Pettit was sentenced to 50 years in prison in February for engaging in a “Ponzi-type scheme” that resulted in an estimated loss to his victims of between $20 million and $65 million.

Pettit obtained money from clients that he promised to use for trust accounts, bond investments and like-kind property exchanges. He then used the money to pay client debt and to support his “extravagant lifestyle,” prosecutors said.

Pettit gave up his law license in 2022 and filed for bankruptcy the same year.

The plaintiffs in the Wells Fargo suit are four people and a living trust who say their total loss was more than $5.2 million. In a footnote, the suit says Pettit opened more than 150 bank accounts across the country, but “this tale involves only those accounts located at Wells Fargo.”
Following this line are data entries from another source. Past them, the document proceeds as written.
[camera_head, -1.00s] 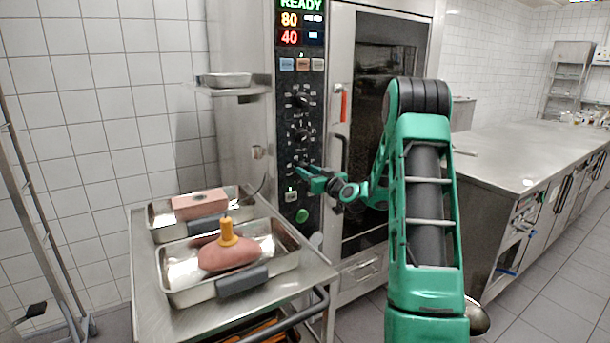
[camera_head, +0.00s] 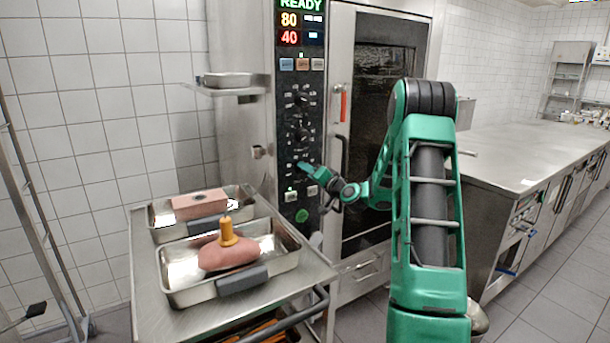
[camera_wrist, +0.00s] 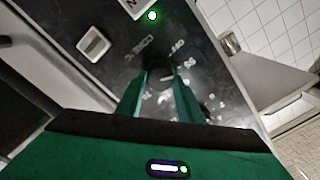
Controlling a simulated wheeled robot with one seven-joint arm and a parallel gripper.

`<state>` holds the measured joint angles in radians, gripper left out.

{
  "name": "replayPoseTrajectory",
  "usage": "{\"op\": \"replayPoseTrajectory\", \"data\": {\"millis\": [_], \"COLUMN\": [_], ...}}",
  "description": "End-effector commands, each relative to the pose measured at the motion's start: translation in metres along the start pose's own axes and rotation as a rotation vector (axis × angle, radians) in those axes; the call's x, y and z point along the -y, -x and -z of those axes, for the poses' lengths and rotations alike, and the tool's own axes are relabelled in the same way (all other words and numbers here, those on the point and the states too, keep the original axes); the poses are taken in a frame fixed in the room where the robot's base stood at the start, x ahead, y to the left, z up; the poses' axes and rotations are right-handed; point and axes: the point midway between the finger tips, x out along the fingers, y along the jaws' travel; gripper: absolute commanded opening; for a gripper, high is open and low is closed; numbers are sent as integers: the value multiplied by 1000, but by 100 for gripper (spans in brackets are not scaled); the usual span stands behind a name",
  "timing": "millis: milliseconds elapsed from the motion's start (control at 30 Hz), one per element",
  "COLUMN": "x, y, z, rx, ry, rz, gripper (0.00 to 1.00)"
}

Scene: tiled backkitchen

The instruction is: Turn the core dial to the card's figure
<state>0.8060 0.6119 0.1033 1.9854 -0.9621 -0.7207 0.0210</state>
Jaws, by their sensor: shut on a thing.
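The core dial (camera_wrist: 160,74) is a dark knob on the black oven panel (camera_head: 289,172). In the wrist view it sits between my two green fingers, with pale markings around it, among them "CORE" and "OFF". My gripper (camera_wrist: 160,84) is shut on this dial. In the head view my gripper (camera_head: 304,168) is at the lower part of the panel and hides the dial. The dial's pointer and exact setting cannot be read. I cannot make out a card with a figure.
Two more dials (camera_head: 301,99) (camera_head: 301,134) sit above on the panel. The display (camera_head: 301,22) shows READY, 80 and 40. A green button (camera_head: 302,215) lies below. A steel trolley (camera_head: 150,290) with two trays of meat stands close in front, left. The oven door handle (camera_head: 342,152) is to the right.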

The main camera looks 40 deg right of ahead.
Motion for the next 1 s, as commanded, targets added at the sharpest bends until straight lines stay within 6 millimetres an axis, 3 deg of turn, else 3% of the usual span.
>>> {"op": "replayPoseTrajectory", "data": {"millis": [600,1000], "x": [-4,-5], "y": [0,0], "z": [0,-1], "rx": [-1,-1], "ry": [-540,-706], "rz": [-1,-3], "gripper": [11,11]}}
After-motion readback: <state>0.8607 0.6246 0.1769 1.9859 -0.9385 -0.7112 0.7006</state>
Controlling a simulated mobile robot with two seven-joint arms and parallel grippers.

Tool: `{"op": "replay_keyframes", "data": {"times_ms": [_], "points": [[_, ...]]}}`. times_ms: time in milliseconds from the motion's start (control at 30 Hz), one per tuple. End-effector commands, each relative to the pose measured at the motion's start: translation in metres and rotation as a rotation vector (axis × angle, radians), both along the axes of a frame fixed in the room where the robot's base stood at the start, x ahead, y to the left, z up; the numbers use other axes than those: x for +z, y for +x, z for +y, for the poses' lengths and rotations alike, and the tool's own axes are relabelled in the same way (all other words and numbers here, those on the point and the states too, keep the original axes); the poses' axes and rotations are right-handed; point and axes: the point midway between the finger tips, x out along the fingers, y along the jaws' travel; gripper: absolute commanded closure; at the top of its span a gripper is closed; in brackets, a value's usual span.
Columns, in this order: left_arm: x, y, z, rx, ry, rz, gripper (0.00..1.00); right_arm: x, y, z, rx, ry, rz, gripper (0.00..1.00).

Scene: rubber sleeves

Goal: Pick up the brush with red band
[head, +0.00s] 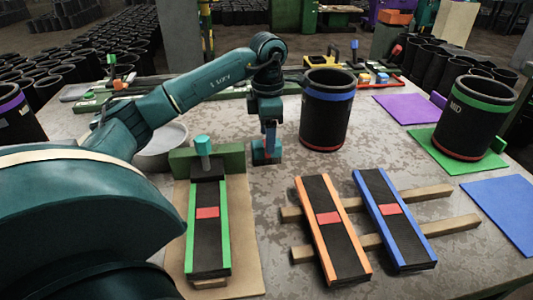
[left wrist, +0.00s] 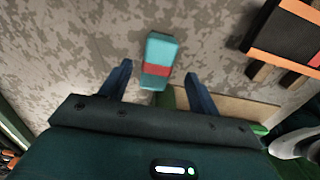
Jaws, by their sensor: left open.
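The brush with the red band (left wrist: 157,70) shows in the left wrist view as a teal block with a red stripe across it. It lies ahead of and between the two open fingers of my left gripper (left wrist: 160,88), with visible space on both sides. In the head view the brush (head: 260,157) stands on the table behind the strips, and my left gripper (head: 268,140) points down right at it. The gripper partly hides the brush, so I cannot tell if they touch. My right gripper does not show.
A black bin with a blue band (head: 326,115) stands close right of the gripper. A green-edged strip with a teal-handled tool (head: 203,148) lies to the left. Orange-edged (head: 330,240) and blue-edged (head: 395,225) strips lie on wooden bars in front.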

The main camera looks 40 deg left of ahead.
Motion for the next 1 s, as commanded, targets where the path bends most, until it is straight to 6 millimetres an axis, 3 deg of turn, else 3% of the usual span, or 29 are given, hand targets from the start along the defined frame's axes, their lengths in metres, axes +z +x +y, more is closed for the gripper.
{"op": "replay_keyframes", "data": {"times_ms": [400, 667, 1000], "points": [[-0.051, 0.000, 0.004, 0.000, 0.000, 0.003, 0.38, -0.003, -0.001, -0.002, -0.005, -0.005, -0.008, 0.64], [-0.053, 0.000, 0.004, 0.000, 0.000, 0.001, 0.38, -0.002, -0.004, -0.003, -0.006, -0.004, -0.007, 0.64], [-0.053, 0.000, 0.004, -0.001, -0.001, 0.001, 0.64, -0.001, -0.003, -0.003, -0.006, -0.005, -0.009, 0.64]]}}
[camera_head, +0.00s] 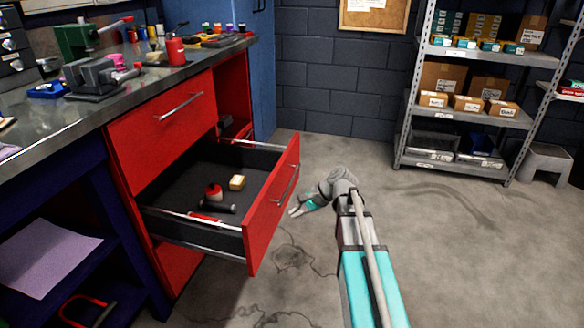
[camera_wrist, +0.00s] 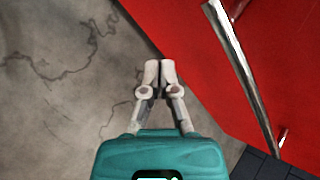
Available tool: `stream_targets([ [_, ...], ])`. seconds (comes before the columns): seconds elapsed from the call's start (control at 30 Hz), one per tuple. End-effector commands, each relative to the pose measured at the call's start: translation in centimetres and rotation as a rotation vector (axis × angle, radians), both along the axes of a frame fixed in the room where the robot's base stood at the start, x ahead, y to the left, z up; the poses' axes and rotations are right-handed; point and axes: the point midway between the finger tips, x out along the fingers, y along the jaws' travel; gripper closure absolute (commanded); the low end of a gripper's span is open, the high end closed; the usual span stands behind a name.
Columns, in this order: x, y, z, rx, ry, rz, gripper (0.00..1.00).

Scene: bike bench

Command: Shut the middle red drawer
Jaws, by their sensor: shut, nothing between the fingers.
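The middle red drawer (camera_head: 272,205) is pulled well out of the red cabinet in the head view. Its dark inside shows a red-and-white item (camera_head: 213,192), a yellowish block (camera_head: 237,182) and a dark tool. Its silver handle (camera_head: 285,186) is on the front. My gripper (camera_head: 294,212) is just right of the drawer front, fingers pointing left toward it. In the wrist view my gripper (camera_wrist: 159,66) is shut and empty, beside the red front (camera_wrist: 225,80) and its handle (camera_wrist: 238,75). I cannot tell whether it touches the front.
The workbench top (camera_head: 125,90) holds a vise (camera_head: 97,75) and a red can (camera_head: 176,51). A closed red drawer (camera_head: 160,125) is above the open one. Metal shelves (camera_head: 405,130) with boxes stand at the back right. The concrete floor (camera_head: 450,240) is clear.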

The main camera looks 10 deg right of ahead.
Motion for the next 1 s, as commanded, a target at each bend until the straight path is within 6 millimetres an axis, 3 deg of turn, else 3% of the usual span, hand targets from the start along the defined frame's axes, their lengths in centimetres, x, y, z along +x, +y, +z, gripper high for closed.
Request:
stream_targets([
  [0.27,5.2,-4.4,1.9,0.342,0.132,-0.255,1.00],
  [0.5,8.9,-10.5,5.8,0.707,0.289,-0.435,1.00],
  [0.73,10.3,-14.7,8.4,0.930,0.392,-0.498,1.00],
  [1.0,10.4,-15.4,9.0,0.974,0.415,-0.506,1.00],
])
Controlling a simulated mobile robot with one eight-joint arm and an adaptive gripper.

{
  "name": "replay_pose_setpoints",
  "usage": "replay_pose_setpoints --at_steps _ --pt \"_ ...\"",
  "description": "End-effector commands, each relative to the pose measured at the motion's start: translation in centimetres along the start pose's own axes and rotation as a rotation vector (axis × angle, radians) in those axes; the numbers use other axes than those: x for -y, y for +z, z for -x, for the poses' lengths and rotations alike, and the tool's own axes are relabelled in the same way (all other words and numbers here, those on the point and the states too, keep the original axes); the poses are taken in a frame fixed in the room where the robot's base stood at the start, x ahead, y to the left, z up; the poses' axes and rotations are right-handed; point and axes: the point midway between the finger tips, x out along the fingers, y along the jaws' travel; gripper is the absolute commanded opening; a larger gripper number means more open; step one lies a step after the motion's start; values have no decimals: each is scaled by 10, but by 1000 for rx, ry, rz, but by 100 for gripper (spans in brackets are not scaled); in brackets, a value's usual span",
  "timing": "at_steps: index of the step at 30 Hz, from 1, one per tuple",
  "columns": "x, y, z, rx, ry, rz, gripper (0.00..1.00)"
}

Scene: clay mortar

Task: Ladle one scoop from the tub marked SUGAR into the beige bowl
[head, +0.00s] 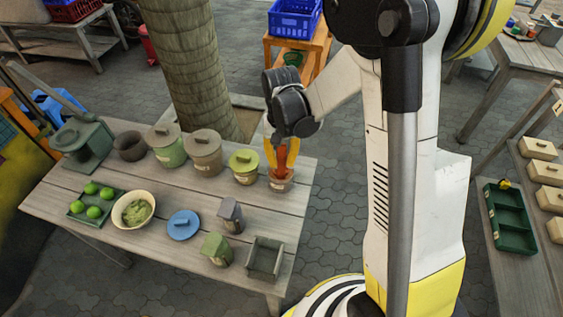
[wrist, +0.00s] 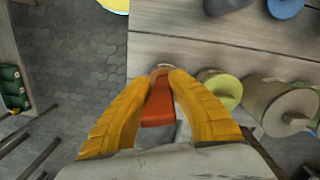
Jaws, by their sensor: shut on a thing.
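My gripper (head: 283,163) has its yellow fingers shut on an orange-red handle (wrist: 157,108), seen between them in the wrist view. The handle points down at a small brown tub (head: 281,184) at the table's back right; whatever is on its lower end is hidden. The tub carries a pale label too small to read. The beige bowl (head: 147,203) stands at the front left with a green heap inside. Lidded tubs stand in the back row: green (head: 170,152), grey-brown (head: 206,160) and one with a yellow-green lid (head: 244,173). I cannot tell which is marked SUGAR.
A blue round lid (head: 183,225), a purple-grey canister (head: 231,218), a green canister (head: 216,250) and an open grey box (head: 265,262) stand along the front. A green tray (head: 77,208) of limes, a dark pot (head: 130,147) and a green press (head: 86,145) are left. The table's right edge is close.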

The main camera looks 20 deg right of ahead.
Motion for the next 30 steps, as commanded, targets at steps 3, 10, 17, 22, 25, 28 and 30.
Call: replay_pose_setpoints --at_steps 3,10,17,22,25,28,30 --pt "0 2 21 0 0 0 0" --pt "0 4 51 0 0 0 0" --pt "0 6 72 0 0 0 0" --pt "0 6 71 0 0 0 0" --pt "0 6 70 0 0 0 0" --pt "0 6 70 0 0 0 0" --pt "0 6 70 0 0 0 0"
The suit alleges knowing participation in breach of fiduciary duty, knowing participation in the perpetration of fraud, negligence and gross negligence, and violation of the Texas Theft Liability Act.

Wells Fargo gave this statement to the ABA Journal: “It is unfortunate that Mr. Pettit engaged in fraudulent conduct, but Wells Fargo is not responsible for his actions and intends to defend against this litigation.”

The suit is Verstuyft v. Wells Fargo Bank.

Updated March 7 at 11:25 a.m. to add the statement by Wells Fargo.